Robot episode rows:
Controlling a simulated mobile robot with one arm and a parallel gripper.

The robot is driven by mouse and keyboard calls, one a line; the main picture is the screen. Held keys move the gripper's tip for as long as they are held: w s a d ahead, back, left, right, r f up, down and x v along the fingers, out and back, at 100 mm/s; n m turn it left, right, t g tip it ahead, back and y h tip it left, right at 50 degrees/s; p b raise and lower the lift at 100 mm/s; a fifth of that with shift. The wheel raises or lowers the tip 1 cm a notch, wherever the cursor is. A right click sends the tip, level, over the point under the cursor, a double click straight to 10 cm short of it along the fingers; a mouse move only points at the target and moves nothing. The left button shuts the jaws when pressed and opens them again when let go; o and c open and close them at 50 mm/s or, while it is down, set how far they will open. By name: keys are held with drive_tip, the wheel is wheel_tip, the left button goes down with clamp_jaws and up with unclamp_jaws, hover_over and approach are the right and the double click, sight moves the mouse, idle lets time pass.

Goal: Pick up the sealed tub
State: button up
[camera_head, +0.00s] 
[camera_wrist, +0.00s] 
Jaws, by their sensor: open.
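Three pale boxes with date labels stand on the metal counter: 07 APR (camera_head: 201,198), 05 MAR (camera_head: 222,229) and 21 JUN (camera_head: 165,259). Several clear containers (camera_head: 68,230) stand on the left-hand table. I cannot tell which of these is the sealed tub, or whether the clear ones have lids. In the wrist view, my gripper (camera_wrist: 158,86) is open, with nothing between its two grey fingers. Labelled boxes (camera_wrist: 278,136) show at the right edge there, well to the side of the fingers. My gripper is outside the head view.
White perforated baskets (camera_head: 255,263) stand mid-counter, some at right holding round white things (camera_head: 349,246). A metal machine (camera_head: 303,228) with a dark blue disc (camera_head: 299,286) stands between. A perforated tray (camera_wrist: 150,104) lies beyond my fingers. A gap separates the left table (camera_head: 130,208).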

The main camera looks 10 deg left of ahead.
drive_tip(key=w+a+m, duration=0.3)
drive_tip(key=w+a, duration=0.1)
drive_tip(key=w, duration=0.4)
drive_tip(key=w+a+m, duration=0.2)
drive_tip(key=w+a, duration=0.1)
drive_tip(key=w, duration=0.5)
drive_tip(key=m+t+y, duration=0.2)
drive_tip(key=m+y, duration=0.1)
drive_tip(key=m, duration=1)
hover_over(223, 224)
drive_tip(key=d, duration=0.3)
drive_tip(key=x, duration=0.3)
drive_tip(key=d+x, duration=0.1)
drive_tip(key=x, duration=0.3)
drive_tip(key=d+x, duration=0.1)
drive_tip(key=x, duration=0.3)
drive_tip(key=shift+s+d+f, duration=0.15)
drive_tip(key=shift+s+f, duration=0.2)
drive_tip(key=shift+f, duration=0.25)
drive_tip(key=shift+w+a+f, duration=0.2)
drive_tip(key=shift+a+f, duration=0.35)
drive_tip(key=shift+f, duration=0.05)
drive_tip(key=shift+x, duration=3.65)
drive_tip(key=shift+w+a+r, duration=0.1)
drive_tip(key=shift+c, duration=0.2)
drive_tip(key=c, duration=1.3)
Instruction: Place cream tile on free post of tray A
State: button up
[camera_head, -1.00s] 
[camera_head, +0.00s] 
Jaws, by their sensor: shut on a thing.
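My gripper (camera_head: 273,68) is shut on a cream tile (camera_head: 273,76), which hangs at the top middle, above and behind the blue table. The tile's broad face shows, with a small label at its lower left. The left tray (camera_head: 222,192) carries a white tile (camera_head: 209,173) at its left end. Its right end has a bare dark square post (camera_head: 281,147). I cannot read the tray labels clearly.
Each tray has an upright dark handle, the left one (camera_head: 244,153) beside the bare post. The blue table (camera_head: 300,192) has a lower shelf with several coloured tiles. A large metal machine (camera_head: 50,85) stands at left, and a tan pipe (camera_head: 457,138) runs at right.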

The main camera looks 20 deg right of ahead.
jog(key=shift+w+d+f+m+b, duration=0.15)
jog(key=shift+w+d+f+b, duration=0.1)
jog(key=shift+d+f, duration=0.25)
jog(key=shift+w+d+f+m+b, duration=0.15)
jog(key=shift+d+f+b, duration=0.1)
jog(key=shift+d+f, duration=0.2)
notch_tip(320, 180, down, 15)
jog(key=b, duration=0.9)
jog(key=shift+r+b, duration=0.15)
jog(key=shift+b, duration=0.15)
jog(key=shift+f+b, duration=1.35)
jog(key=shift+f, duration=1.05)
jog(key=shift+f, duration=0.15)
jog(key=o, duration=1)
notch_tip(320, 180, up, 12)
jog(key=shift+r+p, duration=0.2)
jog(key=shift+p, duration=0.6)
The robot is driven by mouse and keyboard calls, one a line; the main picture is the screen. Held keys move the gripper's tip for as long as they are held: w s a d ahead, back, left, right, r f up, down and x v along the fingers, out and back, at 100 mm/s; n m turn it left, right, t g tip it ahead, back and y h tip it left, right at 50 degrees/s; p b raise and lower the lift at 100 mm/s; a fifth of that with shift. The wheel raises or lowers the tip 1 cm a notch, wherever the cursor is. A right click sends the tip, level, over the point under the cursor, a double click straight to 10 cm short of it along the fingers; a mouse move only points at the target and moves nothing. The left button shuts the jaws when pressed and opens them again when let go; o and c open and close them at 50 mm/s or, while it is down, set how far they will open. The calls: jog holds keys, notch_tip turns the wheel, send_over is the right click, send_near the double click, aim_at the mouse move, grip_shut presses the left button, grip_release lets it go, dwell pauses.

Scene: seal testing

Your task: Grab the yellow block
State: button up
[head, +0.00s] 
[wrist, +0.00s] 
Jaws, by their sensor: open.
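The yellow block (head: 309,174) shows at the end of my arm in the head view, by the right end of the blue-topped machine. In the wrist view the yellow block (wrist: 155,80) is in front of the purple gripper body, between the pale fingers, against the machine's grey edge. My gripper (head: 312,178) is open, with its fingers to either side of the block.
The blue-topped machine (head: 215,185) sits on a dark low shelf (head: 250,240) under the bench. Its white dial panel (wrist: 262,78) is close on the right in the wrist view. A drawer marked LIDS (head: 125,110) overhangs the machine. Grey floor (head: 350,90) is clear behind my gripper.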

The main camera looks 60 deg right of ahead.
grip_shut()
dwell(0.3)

● **TASK DIRECTIONS**: Take the entries above and transcribe them exactly.

● **FINISHED EXERCISE**:
Controlling a simulated mobile robot with one arm and a parallel gripper.

The robot is driven by mouse and keyboard calls, one a line; the main picture is the screen. Held keys move the gripper's tip for as long as they are held: w s a d ahead, back, left, right, r f up, down and x v along the fingers, out and back, at 100 mm/s; n m turn it left, right, t g tip it ahead, back and y h tip it left, right at 50 degrees/s; p b raise and lower the lift at 100 mm/s; a fifth of that with shift. The wheel raises or lowers the tip 1 cm a notch, wherever the cursor is. A right click sends the tip, level, over the point under the cursor, a double click straight to 10 cm short of it along the fingers; a mouse move only points at the target and moves nothing. The left button shuts the jaws when pressed and opens them again when let go; o and c open and close them at 50 mm/s or, while it is down, set how far they will open. By name: keys are held with drive_tip, the wheel is wheel_tip, the left button goes down with clamp_jaws and up with unclamp_jaws, hover_over and approach are the right and the double click, sight moves the mouse, idle lets time pass.

Goal: Pick up the sealed tub
State: button up
[camera_head, +0.00s] 
[camera_wrist, +0.00s] 
Jaws, by their sensor: open.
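Three pale boxes with date labels stand on the metal counter: 07 APR (camera_head: 201,198), 05 MAR (camera_head: 222,229) and 21 JUN (camera_head: 165,259). Several clear containers (camera_head: 68,230) stand on the left-hand table. I cannot tell which of these is the sealed tub, or whether the clear ones have lids. In the wrist view, my gripper (camera_wrist: 158,86) is open, with nothing between its two grey fingers. Labelled boxes (camera_wrist: 278,136) show at the right edge there, well to the side of the fingers. My gripper is outside the head view.
White perforated baskets (camera_head: 255,263) stand mid-counter, some at right holding round white things (camera_head: 349,246). A metal machine (camera_head: 303,228) with a dark blue disc (camera_head: 299,286) stands between. A perforated tray (camera_wrist: 150,104) lies beyond my fingers. A gap separates the left table (camera_head: 130,208).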

The main camera looks 10 deg left of ahead.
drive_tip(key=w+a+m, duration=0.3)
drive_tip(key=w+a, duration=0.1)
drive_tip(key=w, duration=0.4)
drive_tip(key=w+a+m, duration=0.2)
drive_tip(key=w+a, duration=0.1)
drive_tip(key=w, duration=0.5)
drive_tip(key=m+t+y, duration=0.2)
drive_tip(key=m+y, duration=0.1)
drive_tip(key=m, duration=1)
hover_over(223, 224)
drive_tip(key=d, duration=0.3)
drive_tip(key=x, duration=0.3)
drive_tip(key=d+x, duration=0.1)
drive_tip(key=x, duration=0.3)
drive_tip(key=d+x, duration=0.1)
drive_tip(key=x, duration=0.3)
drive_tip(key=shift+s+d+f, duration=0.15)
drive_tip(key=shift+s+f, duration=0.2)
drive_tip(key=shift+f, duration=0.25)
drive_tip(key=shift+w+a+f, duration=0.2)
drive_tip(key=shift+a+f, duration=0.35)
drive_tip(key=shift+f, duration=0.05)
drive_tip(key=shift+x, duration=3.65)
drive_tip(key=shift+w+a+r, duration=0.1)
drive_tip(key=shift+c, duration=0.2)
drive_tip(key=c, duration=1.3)
Instruction: Place cream tile on free post of tray A
State: button up
[camera_head, -1.00s] 
[camera_head, +0.00s] 
Jaws, by their sensor: shut on a thing.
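My gripper (camera_head: 273,68) is shut on a cream tile (camera_head: 273,76), which hangs at the top middle, above and behind the blue table. The tile's broad face shows, with a small label at its lower left. The left tray (camera_head: 222,192) carries a white tile (camera_head: 209,173) at its left end. Its right end has a bare dark square post (camera_head: 281,147). I cannot read the tray labels clearly.
Each tray has an upright dark handle, the left one (camera_head: 244,153) beside the bare post. The blue table (camera_head: 300,192) has a lower shelf with several coloured tiles. A large metal machine (camera_head: 50,85) stands at left, and a tan pipe (camera_head: 457,138) runs at right.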

The main camera looks 20 deg right of ahead.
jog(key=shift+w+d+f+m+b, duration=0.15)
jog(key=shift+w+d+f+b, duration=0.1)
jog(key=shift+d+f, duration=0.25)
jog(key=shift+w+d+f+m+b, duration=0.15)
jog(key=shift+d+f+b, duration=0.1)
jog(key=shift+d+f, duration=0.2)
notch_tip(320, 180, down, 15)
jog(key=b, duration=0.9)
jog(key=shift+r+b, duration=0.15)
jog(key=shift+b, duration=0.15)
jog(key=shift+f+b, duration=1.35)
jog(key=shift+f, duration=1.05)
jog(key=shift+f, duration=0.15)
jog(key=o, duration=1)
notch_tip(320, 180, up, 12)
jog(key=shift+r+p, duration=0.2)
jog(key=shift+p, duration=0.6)
The robot is driven by mouse and keyboard calls, one a line; the main picture is the screen. Held keys move the gripper's tip for as long as they are held: w s a d ahead, back, left, right, r f up, down and x v along the fingers, out and back, at 100 mm/s; n m turn it left, right, t g tip it ahead, back and y h tip it left, right at 50 degrees/s; p b raise and lower the lift at 100 mm/s; a fifth of that with shift. The wheel raises or lowers the tip 1 cm a notch, wherever the cursor is. A right click sends the tip, level, over the point under the cursor, a double click straight to 10 cm short of it along the fingers; a mouse move only points at the target and moves nothing. The left button shuts the jaws when pressed and opens them again when let go; o and c open and close them at 50 mm/s or, while it is down, set how far they will open. The calls: jog holds keys, notch_tip turns the wheel, send_over is the right click, send_near the double click, aim_at the mouse move, grip_shut presses the left button, grip_release lets it go, dwell pauses.

Scene: seal testing

Your task: Grab the yellow block
State: button up
[head, +0.00s] 
[wrist, +0.00s] 
Jaws, by their sensor: open.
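The yellow block (head: 309,174) shows at the end of my arm in the head view, by the right end of the blue-topped machine. In the wrist view the yellow block (wrist: 155,80) is in front of the purple gripper body, between the pale fingers, against the machine's grey edge. My gripper (head: 312,178) is open, with its fingers to either side of the block.
The blue-topped machine (head: 215,185) sits on a dark low shelf (head: 250,240) under the bench. Its white dial panel (wrist: 262,78) is close on the right in the wrist view. A drawer marked LIDS (head: 125,110) overhangs the machine. Grey floor (head: 350,90) is clear behind my gripper.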

The main camera looks 60 deg right of ahead.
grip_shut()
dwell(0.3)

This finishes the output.